Upstairs we visited the Animal Attic, where the display methods are as much a part of the exhibit as the specimens themselves. It is the original upper floor of the museum, dating back to 1877, so it's like experiencing a museum as people would've in the Victorian era. Very cool.
For the afternoon we headed out along the narrow, winding road that snakes its way along the coast of the Otago Peninsula, all the way to Taiaroa Head where the world’s only mainland colony of albatross is found. In the 1920's they numbered just 7, (the main population of Northern Royal Albatross are found 1000 kilometres offshore on the Chatham Islands) but since then the population has grown to about 250. A pair of albatross raise one chick every two years and they don't begin breeding until the age of 8 or 9. They are monogamous, and spend alternate years raising a chick together or circumnavigating the globe solo.
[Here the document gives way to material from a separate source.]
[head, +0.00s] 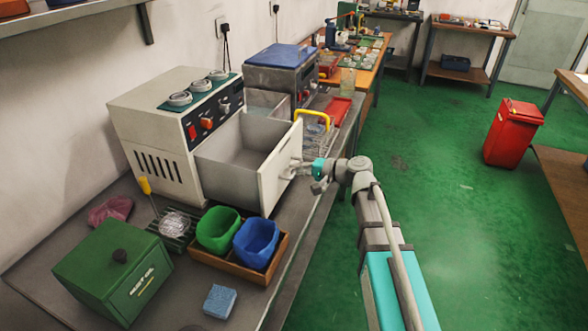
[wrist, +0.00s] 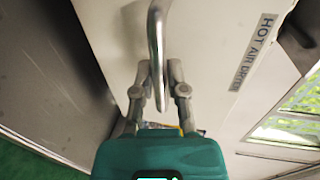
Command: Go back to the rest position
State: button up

When raising their chick they supply it with about 2kg of seafood each day until it weighs about 12kg and begins to grow its adult plumage. Then they gradually start to feed it less, effectively putting it on a diet until it trims down to 8 or 9 kg which is light enough to fly. During this time they land away from the chick and make it come to them for its food, forcing it to exercise and build muscle. After about a year they pretty much stop feeding it until it realises it's going to starve if it doesn't feed itself. So it takes to the air and leaves, pure instinct driving it to hunt. Meanwhile the parents return and find it gone so they take a yearlong break and meet up the following year to breed again. The chicks don't land again for 4 years, feeding and sleeping at sea. When they do eventually find their way back they crash land, because they have never landed before and because their leg muscles are weak from 4 years without use. They lay in their landing spot for up to 3 days recovering and then these 'teenage' birds hang out together partying and lapping the headland in short flights. They do this each year for 4 or 5 years until they find a mate and have babies of their own. Albatross live for about forty years, the oldest female at Taiaroa was at least 51 (there is a photo of her taken in 1938 and the last photo of her was taken in 1989).
We learned all this during a tour which took us up to the observatory where we saw 3 nesting albatross (eggs are incubated by both parents for 79 days and begin hatching in late January). We also saw a couple of landings, which must've been older birds as they were quite smooth.
After the tour we headed out to the viewing platform and watched the albatross flying by. Did I mention they have a 3 metre wingspan? Pretty impressive.
Next we headed over to the southern side of the peninsula to Allans Beach. It is a sandy beach, and unlike the rocky habitat preferred by the New Zealand Fur Seal which we have seen in a few places, it is the habitat of New Zealand Sea Lion. We visited the beach hoping to see one and add them to our mammal life lists.
I wasn't sure what our chances were (this wasn't my first visit here) but sure enough, we stepped out onto the beach and there one was. The sea lions are known to be much wilder and aggressive than the fur seals so we kept our distance, and though it appeared to be sleeping, we were mindful not to put ourselves between it and the water.